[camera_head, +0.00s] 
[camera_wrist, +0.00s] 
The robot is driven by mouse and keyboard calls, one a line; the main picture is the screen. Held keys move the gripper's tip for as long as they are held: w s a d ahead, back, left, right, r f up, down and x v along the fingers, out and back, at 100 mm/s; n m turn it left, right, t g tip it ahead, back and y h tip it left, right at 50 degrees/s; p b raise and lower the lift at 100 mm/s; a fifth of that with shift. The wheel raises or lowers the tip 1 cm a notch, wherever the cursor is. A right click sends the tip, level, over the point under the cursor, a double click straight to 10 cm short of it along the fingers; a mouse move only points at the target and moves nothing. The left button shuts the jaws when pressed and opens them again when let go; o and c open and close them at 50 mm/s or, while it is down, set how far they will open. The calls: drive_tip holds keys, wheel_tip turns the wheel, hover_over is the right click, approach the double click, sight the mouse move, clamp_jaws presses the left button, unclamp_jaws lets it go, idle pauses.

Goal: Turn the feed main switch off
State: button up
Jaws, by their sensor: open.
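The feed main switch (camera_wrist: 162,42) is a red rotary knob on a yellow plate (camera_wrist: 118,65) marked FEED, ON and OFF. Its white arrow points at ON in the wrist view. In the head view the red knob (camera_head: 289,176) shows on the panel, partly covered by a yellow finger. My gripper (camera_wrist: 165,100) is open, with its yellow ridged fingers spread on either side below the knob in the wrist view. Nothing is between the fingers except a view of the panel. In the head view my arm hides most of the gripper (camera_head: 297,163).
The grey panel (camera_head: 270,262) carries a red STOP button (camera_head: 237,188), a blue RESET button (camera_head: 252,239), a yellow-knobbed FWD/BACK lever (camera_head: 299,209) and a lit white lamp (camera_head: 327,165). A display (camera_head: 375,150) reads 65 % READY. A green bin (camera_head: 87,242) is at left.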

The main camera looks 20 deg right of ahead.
########
What the exercise asks: Quote the line that contains "Goal: Turn the feed main switch off" and each line after it through the end of the data, exactly, leaving out everything else.

Result of the task:
Goal: Turn the feed main switch off
State: button up
Jaws, by their sensor: open.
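The feed main switch (camera_wrist: 162,42) is a red rotary knob on a yellow plate (camera_wrist: 118,65) marked FEED, ON and OFF. Its white arrow points at ON in the wrist view. In the head view the red knob (camera_head: 289,176) shows on the panel, partly covered by a yellow finger. My gripper (camera_wrist: 165,100) is open, with its yellow ridged fingers spread on either side below the knob in the wrist view. Nothing is between the fingers except a view of the panel. In the head view my arm hides most of the gripper (camera_head: 297,163).
The grey panel (camera_head: 270,262) carries a red STOP button (camera_head: 237,188), a blue RESET button (camera_head: 252,239), a yellow-knobbed FWD/BACK lever (camera_head: 299,209) and a lit white lamp (camera_head: 327,165). A display (camera_head: 375,150) reads 65 % READY. A green bin (camera_head: 87,242) is at left.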

The main camera looks 20 deg right of ahead.

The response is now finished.